A clear understanding of the effects of torsion on concrete members is essential to the safe, economical design of reinforced and prestressed concrete members. This report begins with a brief and systematic summary of the 180-year history of torsion of structural concrete members, new and updated theories and their applications, and a historical overview outlining the development of research on torsion of structural concrete members. Historical theories and truss models include classical theories of Navier, Saint-Venant, and Bredt; the three-dimensional (3-D) space truss of Rausch; the equilibrium (plasticity) truss model of Nielson as well as Lampert and Thürlimann; the compression field theory (CFT) by Collins and Mitchell; and the softened truss model (STM) by Hsu and Mo.
This report emphasizes that it is essential to the analysis of torsion in reinforced concrete that members should: 1) satisfy the equilibrium condition (Mohr’s stress circle); 2) obey the compatibility condition (Mohr’s strain circle); and 3) establish the constitutive relationships of materials such as the “softened” stress-strain relationship of concrete and “smeared” stress-strain relationship of steel bars. The behavior of members subjected to torsion combined with bending moment, axial load, and shear is discussed. This report deals with design issues, including compatibility torsion, spandrel beams, torsional limit design, open sections, and size effects.

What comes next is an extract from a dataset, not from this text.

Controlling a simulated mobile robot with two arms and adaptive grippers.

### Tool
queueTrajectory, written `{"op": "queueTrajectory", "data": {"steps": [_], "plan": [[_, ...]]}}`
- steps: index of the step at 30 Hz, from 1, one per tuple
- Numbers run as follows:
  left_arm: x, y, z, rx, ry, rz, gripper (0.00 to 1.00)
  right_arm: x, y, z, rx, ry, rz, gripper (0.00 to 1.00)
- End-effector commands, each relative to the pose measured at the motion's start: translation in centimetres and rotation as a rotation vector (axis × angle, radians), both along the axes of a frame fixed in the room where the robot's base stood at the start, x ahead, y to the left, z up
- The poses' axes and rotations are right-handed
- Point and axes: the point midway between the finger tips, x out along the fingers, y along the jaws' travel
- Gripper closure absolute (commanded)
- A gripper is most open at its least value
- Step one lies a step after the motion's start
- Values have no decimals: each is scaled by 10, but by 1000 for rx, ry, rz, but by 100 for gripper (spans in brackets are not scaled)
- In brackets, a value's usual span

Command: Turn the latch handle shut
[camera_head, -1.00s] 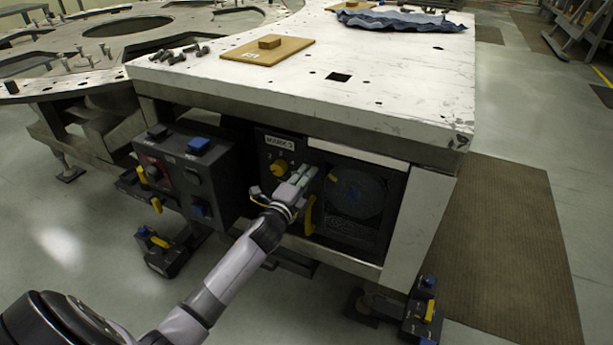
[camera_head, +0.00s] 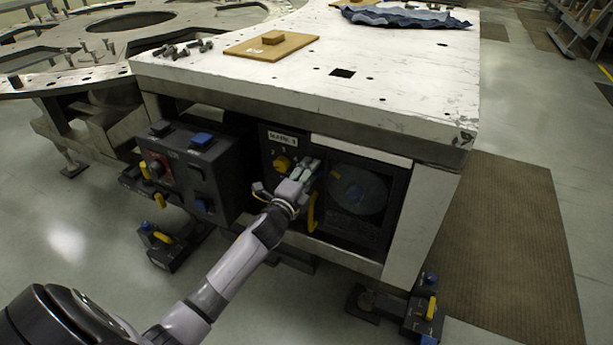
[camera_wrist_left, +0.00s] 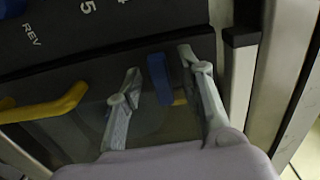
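A dark panel with a round, window-like plate (camera_head: 357,190) is set under the table's front edge. In the left wrist view a short blue bar (camera_wrist_left: 158,78) stands on this panel, with a small yellow mark beside it. It may be the latch handle; I cannot tell for sure. A curved yellow handle (camera_head: 311,212) is at the panel's left edge and also shows in the left wrist view (camera_wrist_left: 50,104). My left gripper (camera_head: 309,168) is at the panel; in the wrist view (camera_wrist_left: 160,72) its fingers are apart, one each side of the blue bar. Contact is unclear. My right gripper is not in view.
A yellow knob (camera_head: 282,163) sits under a label left of the gripper. A dark control box (camera_head: 185,170) with blue and yellow switches stands further left. The white tabletop (camera_head: 400,85) overhangs the panel.

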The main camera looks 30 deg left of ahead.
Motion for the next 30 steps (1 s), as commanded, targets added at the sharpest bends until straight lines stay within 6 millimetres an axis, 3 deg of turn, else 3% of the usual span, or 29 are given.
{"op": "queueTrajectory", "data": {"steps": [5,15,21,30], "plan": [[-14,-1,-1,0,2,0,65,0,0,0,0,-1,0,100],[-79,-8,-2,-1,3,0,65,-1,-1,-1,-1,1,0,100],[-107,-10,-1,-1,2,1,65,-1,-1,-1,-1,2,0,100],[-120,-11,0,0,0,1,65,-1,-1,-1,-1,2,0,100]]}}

The final two chapters are devoted to the detailing requirements of transverse and longitudinal reinforcement in torsional members with detailed, step-by-step design examples for two beams under torsion using ACI (ACI 318-11), European (EC2-04), and Canadian Standards Association (CSA-A23.3-04) standards. Two design examples are given to illustrate the steps involved in torsion design. Design Example 1 is a rectangular reinforced concrete beam under pure torsion, and Design Example 2 is a prestressed concrete girder under combined torsion, shear, and flexure.